When I see you walking down the street
I like the way you move your hips
In every wave of oscillations
All creation starts anew

And it’s not just the words; it’s the way Dinner sings that sets them apart. There’s almost a confrontational sincerity in his vocals that elevates everything above mere catchy tunes. (If “Turn Me On” doesn’t stick in your head for weeks after hearing it, I’ll be shocked.)

Like all good pop music, Dinner’s music truly does make you want to get up and dance. You get this urge on the first three tracks, but if you’ve been hesitating so far, “Gone” is the one where you won’t be able to help it. It’s also the one where I can actually picture Dinner himself dancing (which is a unique and wonderful experience, trust me).
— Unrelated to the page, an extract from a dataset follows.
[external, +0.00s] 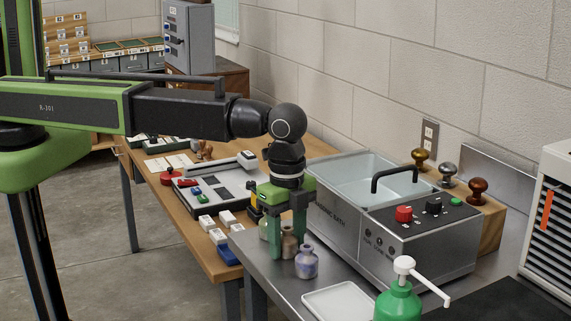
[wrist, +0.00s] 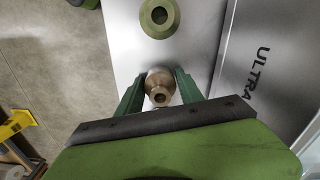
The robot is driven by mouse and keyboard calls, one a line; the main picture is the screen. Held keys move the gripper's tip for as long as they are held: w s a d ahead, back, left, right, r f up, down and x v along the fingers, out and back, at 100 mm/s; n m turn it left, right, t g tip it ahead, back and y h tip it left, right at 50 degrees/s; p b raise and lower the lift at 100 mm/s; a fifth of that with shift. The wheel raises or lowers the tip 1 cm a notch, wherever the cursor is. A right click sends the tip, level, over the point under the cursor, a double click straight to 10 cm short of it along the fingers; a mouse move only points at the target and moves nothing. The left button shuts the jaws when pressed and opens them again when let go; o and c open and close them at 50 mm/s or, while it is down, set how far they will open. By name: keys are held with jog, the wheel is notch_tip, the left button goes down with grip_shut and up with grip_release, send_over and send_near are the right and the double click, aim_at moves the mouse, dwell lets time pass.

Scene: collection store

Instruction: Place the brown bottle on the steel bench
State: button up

The second half of Psychic Lovers is a bit slower in tempo, but still maintains that eerily enjoyable Dinner sound, and the lyrics get even more philosophical, touching on religion (the clever “Holy Fuck!” and soulful album closer “Kali, Take Me Home”). “A.F.Y.” verges on Neue Deustche Welle territory, and is the most challenging song on the album, hinting at Dinner’s more experimental side.

If you’re searching for pop music that has some depth and intrigue, Dinner’s Psychic Lovers will feed your hunger.

Psychic Lovers was released on April 1 by Captured Tracks.